Data portability: Ensure you can export all your data in usable formats on demand. For blockchain infrastructure vendors, verify you can migrate to alternative providers without significant downtime or data loss.

Termination rights: Include specific termination triggers beyond typical "for cause" provisions. These should include regulatory actions against the vendor, failure to maintain required insurance or licenses, breach of security standards, or change of control.

Performance guarantees: For critical services, establish SLAs with teeth—financial penalties for downtime, delayed transactions, or failed security requirements. Many crypto vendors resist SLAs, viewing them as applicable only to "traditional" businesses. Push back.

Incident notification requirements: Specify exact timeframes for vendor notification of security incidents, regulatory actions, financial difficulties, or key personnel changes. The FTX situation might have unfolded differently if institutional clients had received timely notification of Alameda's financial stress.

According to legal experts at Latham & Watkins, many crypto vendor agreements they've reviewed lack basic protective provisions standard in traditional financial services contracts. They recommend using institutional-grade master services agreements adapted for crypto-specific risks rather than accepting vendor form agreements.

Moving Forward: Building a Culture of Continuous Due Diligence

The seven upgrades outlined here share a common theme: shifting from due diligence as a one-time approval process to continuous vendor risk management as an ongoing organizational capability.

This requires investment—in technology platforms that automate monitoring, in personnel with specialized crypto risk expertise, and in processes that balance thorough oversight with the speed crypto markets demand. According to Deloitte's 2024 financial services outlook, institutions are increasing vendor risk management budgets by an average of 34% to address crypto-specific challenges.

But the alternative—continuing with minimal due diligence practices that contributed to 2022's disasters—is no longer viable. Regulators are requiring institutional-grade vendor management as a condition for licensing. Institutional investors are demanding it as a condition for capital allocation. And customers are choosing platforms based on security and stability rather than yield promises alone.

The crypto industry stands at a reset moment. Issuers and custodians that upgrade their vendor due diligence now will be positioned as the trusted, resilient infrastructure for the next wave of digital asset adoption. Those that don't risk becoming case studies in the next crisis.

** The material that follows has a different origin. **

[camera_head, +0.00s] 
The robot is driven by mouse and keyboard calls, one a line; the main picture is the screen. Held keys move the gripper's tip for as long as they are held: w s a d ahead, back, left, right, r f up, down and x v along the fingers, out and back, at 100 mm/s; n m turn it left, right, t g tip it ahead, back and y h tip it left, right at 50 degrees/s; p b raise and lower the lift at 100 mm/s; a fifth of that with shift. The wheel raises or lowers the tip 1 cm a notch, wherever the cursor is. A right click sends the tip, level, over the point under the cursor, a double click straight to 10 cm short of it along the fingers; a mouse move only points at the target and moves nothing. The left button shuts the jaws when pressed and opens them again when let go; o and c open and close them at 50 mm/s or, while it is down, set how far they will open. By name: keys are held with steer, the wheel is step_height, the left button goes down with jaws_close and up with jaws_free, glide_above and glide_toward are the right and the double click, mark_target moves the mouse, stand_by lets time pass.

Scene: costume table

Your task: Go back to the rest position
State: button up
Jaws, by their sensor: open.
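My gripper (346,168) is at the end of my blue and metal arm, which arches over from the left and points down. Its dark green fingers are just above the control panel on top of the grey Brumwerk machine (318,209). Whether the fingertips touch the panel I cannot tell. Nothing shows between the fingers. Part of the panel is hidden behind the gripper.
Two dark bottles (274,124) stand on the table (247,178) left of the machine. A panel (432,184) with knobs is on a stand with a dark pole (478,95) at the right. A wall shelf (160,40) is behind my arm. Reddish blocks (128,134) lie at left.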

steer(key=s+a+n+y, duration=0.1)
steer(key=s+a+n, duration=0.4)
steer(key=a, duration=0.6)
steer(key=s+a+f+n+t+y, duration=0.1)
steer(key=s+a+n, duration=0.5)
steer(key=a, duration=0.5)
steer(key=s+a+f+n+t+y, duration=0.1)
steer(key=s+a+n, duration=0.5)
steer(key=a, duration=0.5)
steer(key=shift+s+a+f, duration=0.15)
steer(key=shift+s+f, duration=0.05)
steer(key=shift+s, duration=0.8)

Start by assessing your current vendor portfolio against these seven dimensions. Identify your highest-risk relationships and begin the upgrade process there. Build a cross-functional vendor risk committee that includes legal, compliance, technology, and business representatives. And remember: in crypto, trust is everything, and trust requires verification—continuous, thorough, uncompromising verification.

The future of digital assets depends on getting vendor risk management right. The time to act is now.